Desa Unicum: oskarżenia Robakowskiego są nieprawdziwe
O innych nieprawidłowościach dotyczących Desa Unicum pisał niedawno Józef Robakowski, który na Facebooku oskarżył dom aukcyjny za sprzedaż fałszywych zdjęć jego autorstwa.
Trwa ładowanie wpisu: facebook
- Pięć lat temu doszło do próby wystawienia na aukcji prac Józefa Robakowskiego, co do których zaistniało podejrzenie o ich nieautentyczności. W związku z tym prace zostały wycofane - sprawę ucina Desa. Nieprawdziwy według Desy jest zarzut, że dom aukcyjny sprzedaje jego fotografie poprzez serwis ArtValue.com: - To jeden z wielu serwisów, który automatycznie "zasysa" dane z katalogów internetowych domów aukcyjnych z całego świata. Możemy się tylko domyślać, że Józef Robakowski trafił na "zassane” pięć lat temu obiekty, które zostały wycofane z aukcji przez DESA Unicum i błędnie bierze go za serwis, gdzie można kupić te prace.
Kto zapłaci artystom ich pieniądze?
Sporo kontrowersji w środowisku artystycznym wywołuje sprawa świadczeń należnych artystom w związku z prawem droit de suite, czyli prawem artystów do wynagrodzenie z tytułu odsprzedaży oryginalnych egzemplarzy dzieła plastycznego lub fotograficznego. W zależności od wysokości ceny dzieła, wynagrodzenie wynosi od 5 proc. do 0,25 proc. od kwoty sprzedaży.
Artystka Laura Pawela od wielu miesięcy próbowała skontaktować się z Desa Unicum w sprawie wypłaty świadczeń. Mimo wysyłanych listem poleconym wezwań do zapłaty, dom aukcyjny nie odpowiadał: - Desa Unicum wypłaca droit de suite wszystkim artystom, którzy zgłaszają się do domu aukcyjnego od 2016 roku, czyli czasu kiedy firma pobiera opłatę od kupujących. Jesteśmy pierwszym w Polsce domem aukcyjnym, który zaczął pobierać i wypłacać droit de suite. Pozew, który otrzymaliśmy od Laury Paweli dotyczy okresu sprzed 2016 roku, kiedy opłaty droit de suite nie wnosili kupujący na aukcjach prace, więc dom aukcyjny nie może przekazać opłaty, która nie została pobrana - broni się Desa Unicum.

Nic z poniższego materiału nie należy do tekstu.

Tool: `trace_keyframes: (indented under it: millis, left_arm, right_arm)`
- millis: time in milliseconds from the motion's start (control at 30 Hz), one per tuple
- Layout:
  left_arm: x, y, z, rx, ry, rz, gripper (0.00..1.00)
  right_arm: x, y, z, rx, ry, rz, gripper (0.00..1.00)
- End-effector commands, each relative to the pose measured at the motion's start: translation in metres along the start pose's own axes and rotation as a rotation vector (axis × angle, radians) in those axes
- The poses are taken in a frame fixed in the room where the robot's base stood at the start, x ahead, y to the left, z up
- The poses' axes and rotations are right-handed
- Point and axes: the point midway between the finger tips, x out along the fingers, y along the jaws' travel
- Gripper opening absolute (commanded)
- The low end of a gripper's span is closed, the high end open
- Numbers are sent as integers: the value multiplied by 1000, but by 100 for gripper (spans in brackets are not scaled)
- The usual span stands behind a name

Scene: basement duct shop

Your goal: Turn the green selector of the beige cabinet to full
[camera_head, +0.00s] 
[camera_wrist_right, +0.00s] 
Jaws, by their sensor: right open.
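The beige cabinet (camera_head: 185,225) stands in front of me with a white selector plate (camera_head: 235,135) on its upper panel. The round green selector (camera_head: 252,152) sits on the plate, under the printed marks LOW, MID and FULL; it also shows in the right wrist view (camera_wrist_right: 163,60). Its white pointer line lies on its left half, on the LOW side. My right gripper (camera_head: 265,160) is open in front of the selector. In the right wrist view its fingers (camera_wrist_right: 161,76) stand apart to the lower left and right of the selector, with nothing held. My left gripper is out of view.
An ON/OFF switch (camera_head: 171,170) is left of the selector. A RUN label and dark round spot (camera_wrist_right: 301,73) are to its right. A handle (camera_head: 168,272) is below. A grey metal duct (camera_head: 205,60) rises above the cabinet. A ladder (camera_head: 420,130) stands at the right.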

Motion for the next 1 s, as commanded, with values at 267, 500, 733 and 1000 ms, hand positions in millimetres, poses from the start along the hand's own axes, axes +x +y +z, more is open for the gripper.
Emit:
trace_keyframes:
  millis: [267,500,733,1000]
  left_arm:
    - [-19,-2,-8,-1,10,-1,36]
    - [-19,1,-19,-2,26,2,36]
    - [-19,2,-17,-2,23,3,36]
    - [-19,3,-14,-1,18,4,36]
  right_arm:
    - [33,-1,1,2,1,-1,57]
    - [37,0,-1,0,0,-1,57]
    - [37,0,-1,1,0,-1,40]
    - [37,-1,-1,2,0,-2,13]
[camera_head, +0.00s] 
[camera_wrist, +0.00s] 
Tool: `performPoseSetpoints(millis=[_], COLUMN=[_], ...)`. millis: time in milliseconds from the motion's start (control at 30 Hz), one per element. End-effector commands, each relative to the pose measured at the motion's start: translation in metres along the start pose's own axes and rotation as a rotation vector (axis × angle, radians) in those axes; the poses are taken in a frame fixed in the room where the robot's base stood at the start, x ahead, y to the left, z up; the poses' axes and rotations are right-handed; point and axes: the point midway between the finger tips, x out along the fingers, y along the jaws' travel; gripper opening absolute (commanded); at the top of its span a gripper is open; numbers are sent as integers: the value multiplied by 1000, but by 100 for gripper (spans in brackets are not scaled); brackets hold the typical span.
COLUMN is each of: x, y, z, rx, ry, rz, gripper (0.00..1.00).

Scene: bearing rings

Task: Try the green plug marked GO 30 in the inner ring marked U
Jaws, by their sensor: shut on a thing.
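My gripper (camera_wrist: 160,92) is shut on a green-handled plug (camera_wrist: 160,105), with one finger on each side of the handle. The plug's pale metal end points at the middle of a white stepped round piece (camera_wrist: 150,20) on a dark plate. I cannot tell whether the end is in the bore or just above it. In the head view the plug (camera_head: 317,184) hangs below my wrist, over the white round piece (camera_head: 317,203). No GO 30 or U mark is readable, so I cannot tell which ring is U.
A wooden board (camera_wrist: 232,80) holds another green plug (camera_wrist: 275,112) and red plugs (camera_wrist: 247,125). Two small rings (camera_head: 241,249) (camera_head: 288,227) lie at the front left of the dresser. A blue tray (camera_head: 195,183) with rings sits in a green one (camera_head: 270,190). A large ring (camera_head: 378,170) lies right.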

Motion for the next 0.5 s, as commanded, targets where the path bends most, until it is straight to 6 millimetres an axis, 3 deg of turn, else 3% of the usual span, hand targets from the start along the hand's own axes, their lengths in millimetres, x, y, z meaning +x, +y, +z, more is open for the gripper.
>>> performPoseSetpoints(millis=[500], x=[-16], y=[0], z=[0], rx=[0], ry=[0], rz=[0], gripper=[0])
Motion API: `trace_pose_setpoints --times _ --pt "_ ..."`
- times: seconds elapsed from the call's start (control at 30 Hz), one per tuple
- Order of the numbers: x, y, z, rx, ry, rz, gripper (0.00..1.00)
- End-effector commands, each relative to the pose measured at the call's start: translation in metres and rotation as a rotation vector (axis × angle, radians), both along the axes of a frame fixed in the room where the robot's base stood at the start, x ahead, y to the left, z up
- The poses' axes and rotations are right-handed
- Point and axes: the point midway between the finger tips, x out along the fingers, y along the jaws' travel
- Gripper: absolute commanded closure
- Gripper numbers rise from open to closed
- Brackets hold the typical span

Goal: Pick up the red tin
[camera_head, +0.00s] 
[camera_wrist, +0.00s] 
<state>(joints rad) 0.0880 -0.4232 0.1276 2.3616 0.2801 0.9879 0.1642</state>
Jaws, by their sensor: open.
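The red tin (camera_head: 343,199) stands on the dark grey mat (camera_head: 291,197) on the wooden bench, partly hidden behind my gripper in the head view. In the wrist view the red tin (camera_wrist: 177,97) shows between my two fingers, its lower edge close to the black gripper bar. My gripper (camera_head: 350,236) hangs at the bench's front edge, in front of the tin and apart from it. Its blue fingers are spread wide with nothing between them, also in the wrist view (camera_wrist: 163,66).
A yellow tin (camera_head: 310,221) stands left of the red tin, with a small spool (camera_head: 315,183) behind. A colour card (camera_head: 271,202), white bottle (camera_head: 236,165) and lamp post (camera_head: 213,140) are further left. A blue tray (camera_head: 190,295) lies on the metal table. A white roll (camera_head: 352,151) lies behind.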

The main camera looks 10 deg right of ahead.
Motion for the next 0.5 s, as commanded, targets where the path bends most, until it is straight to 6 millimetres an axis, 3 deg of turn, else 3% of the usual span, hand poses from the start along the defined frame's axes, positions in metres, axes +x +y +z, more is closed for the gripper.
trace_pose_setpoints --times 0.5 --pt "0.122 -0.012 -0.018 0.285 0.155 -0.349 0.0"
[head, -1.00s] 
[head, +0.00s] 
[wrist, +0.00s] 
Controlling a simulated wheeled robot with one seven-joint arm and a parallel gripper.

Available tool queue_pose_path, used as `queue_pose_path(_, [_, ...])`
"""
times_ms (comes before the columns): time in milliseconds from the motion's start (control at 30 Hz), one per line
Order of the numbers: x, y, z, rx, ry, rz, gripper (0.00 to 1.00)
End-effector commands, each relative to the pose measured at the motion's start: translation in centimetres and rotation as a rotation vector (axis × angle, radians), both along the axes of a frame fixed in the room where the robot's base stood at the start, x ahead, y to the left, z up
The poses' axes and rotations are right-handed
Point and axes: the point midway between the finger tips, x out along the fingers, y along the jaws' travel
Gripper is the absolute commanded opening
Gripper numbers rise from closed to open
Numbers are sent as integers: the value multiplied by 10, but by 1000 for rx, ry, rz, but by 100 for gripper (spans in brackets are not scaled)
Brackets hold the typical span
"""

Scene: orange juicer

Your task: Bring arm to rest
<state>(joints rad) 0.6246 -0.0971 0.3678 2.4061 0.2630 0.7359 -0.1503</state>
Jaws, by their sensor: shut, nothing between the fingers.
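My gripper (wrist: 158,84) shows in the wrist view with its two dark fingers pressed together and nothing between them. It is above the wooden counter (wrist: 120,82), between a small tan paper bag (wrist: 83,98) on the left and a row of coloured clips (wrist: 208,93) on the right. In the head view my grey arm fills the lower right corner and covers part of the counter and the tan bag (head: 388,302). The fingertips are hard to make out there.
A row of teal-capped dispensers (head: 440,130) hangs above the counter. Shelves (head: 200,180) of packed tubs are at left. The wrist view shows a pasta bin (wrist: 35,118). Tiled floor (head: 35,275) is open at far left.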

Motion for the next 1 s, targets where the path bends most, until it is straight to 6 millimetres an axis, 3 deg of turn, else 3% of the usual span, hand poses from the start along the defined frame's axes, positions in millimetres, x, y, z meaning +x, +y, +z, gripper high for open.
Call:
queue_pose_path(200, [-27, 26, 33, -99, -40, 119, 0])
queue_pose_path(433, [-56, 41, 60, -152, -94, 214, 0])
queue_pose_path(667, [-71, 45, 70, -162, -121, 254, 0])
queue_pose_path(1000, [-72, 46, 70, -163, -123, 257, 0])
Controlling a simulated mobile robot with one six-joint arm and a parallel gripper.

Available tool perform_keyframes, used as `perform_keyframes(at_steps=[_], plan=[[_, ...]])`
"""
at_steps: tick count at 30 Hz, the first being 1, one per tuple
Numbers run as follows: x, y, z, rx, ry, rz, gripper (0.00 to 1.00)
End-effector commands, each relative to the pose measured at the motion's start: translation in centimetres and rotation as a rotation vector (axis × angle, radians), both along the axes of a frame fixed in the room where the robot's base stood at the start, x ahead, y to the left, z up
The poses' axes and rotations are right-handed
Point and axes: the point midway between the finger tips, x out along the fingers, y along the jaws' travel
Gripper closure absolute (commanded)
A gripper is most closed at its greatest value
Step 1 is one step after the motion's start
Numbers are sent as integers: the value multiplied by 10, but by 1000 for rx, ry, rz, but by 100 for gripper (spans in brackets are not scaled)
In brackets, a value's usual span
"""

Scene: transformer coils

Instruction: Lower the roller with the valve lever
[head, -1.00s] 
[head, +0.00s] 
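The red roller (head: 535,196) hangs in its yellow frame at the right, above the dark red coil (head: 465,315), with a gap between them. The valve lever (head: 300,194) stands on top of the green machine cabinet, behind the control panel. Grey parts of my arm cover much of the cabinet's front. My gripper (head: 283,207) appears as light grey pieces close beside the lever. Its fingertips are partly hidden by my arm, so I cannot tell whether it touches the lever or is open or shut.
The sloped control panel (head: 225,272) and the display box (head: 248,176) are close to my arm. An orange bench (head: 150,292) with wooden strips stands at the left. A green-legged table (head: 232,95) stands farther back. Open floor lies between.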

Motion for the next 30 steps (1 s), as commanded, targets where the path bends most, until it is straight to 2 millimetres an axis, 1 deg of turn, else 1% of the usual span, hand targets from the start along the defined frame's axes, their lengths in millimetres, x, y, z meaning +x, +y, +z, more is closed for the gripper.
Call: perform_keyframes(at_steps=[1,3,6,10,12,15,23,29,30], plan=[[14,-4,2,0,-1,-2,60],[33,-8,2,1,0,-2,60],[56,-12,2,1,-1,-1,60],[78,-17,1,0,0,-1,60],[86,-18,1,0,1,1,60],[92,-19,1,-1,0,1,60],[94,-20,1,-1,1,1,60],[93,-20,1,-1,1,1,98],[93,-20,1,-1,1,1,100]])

Droit de suite: może chodzić o miliony złotych
Jak artyści mogą uzyskać pieniądze z odsprzedaży ich dzieł sztuki przed 2016 r.? Muszą wiedzieć, kto ich dzieła sprzedał, a to nie zawsze jest łatwe do ustalenia. - Na wyraźne życzenie i za zgodą osoby, która pracę sprzedała, możemy takie dane podać. Natomiast niemal wszyscy artyści, mając świadomość, że do 2016 roku prawo o droit de suite było prawem martwym, zdecydowali się na pobieranie droit de suite od roku 2016. - tłumaczy Desa Unicum.
"Martwe prawo" jest obecne już w pierwszej polskiej kodyfikacji prawa autorskiego z 1926 r., ale tajemnicą poliszynela jest, że artyści nie domagają się swoich należności. W grę mogą wchodzić miliony złotych, pieniądze, które sprzedawcy powinni wypłacać twórcom, ale w większości przypadków tego nie robią. Aby uzyskać pieniądze, artysta nie tylko musi mieć wiedzę na temat obiegu swoich dzieł, ale także musi sam zgłosić się do domu aukcyjnego lub sprzedawcy dzieła.
Jak powinna wyglądać procedura odzyskiwania należności w przypadku Desa Unicum? - Artysta zgłasza się do działu obsługi klienta. Następnie podpisujemy porozumienie (trójstronne, także z agencją, która zajmuje się dla nas obsługą płatności) co do sposobu i terminu przekazywania opłat droit de suite. Na tej podstawie rozliczamy się z artystą raz na rok w styczniu roku następnego na podstawie zrealizowanych transakcji na prace artysty - tłumaczy dom aukcyjny.
Artyści, wiedzieliście?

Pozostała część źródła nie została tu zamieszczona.